Wednesday, December 12, 2012
Ok, so here I am, back on SparkPeople to get my butt back on track. I should have never let this site slip away from my routine. Like most people, life got busy and I let life get in the way of my weight. Also like most people, I have gained back all that I had worked on losing and then some (a lot of then some). I finally decided it was time to get back on the fitness train and get back on track. The big kick in the butt to do this is the fact that hardly any of my pants fit me anymore and I refuse to buy another bigger size.
November 30th I took the plunge and bought a place in the Indianapolis Mini Marathon...yes I am going to do a 13.1 mile run and I HATE to run. I needed to do something and give myself a goal to work toward. This might have been a slightly too big goal...BUT I figure the worst case scenario is that I walk across the finish line at 4 hours. At least I will be able to say that I accomplished a mini marathon. I have wanted to do the Mini for a long time, but never had the faith I could do it. That's right...FAITH! I could easily blame the cost or the length, but I know that had nothing to do with it in the years past. I was afraid to FAIL. I have never been one to fail. I know I will not fail at this, unless I allow myself to look at it as failure to beat a time or to even come in last.

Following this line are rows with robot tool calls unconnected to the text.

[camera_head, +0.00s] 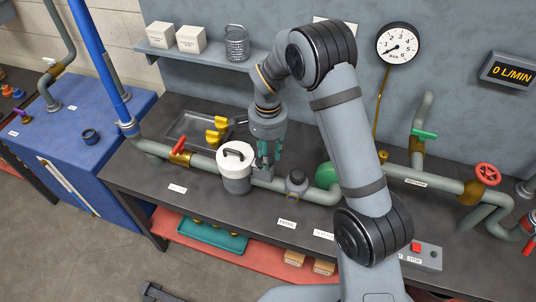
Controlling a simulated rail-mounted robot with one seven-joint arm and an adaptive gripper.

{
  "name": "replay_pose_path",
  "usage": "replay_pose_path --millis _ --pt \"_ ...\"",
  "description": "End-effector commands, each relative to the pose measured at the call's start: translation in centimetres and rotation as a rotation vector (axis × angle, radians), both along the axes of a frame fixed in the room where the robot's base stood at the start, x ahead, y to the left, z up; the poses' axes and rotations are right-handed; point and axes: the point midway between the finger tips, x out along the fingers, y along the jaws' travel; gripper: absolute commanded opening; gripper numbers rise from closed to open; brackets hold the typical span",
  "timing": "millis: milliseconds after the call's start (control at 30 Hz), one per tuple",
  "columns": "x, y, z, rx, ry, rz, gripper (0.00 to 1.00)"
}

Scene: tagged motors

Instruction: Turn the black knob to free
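I cannot pick out for certain which part is the black knob. A small dark round fitting (91,136) sits on the blue cabinet top at the left. A control box (427,257) with a red button stands at the bench's front right, partly hidden by my arm. My gripper (264,171) points down above the pipe, just right of the white-lidded pot (236,176). Its fingers are small and partly merged in view, so I cannot see whether they are open or shut. No held object is visible.
A red-handled valve (179,147), yellow parts in a grey tray (186,131), a green-handled valve (424,134) and a red handwheel (487,174) surround the pipe. A pressure gauge (397,44) and flow display (510,70) are on the back panel. My arm covers the bench's middle right.

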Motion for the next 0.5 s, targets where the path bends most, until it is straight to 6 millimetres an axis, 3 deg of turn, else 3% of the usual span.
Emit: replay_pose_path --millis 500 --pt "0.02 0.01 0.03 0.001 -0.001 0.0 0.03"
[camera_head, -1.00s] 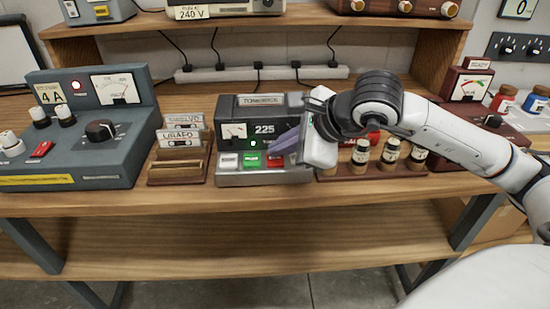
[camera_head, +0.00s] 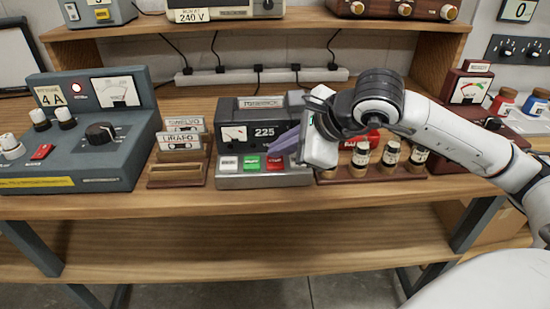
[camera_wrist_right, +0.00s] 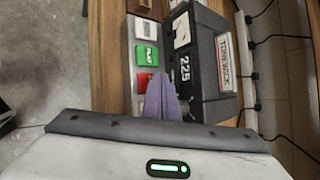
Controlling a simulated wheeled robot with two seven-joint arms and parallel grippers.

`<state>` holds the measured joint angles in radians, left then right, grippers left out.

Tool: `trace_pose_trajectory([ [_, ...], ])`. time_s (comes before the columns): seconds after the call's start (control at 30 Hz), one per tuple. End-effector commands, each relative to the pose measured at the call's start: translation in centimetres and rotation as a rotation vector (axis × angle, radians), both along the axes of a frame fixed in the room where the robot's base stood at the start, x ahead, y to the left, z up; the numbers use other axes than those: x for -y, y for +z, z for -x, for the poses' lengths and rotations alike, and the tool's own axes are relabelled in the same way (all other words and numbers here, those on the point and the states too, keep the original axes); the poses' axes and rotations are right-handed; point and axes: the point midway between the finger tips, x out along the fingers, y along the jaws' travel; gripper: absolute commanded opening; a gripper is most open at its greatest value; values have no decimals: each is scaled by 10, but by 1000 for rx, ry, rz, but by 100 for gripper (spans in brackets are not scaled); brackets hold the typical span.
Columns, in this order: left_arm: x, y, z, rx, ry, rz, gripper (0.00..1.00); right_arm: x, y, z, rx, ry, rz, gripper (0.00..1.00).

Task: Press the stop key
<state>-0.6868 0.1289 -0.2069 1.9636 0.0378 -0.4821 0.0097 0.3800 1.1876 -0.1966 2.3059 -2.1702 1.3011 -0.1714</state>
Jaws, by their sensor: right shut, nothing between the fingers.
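The tape recorder (camera_head: 228,112) is a dark box marked 225, with a silver key strip along its front. The strip carries a white key (camera_head: 229,163), a green key (camera_head: 252,162) and a red key (camera_head: 276,163); the red key's label is too small to read. My right gripper (camera_head: 275,148) is shut and empty, its purple fingertips just above and behind the red key. In the right wrist view, the fingers (camera_wrist_right: 162,98) reach the edge of the red key (camera_wrist_right: 143,80) and partly cover it. I cannot tell whether they touch it. My left gripper is not in view.
A cassette rack (camera_head: 178,172) stands left of the recorder, with a large grey meter unit (camera_head: 110,160) beyond it. Several small bottles in a wooden rack (camera_head: 375,174) stand right, under my right arm. A power strip (camera_head: 300,73) lies behind.

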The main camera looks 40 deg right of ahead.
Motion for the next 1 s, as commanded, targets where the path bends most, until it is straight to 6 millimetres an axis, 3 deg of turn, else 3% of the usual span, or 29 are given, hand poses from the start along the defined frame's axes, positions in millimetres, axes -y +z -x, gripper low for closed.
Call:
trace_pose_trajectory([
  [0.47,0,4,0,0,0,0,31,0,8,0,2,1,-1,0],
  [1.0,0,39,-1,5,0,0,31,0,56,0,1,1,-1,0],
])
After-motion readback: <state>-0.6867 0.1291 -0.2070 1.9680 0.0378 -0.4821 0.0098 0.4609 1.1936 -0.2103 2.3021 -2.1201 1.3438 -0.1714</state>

Well, since I signed up for the Mini, I figured I needed to get my butt in gear and get back to the gym and start training. So, last Wednesday I stepped foot back into the gym I had been paying for a membership for the last year, but hadn't used. I got right back into my old routine...with some new switch ups. I felt great and picked right back up where I left off. That was the night I weighed myself for the first time in a LONG time and about fell over. I weighed more that night then I had EVER weighed before in my life. It just reinforced more than ever that I needed this and I needed it now. Since then, I have been to the gym Wednesday, Thursday, Saturday and yesterday. I have never felt better and I know I am going to be successful. I have started to run on the treadmill (remember...I HATE to run) and am happy to say I have dropped 2 minutes on my mile since Saturday. I have all the faith in the world that I will succeed at this training.
Please help me be accountable for what I am doing at the gym and ask me how things are going. Call me out...you have my permission...about staying with my workouts and pushing myself.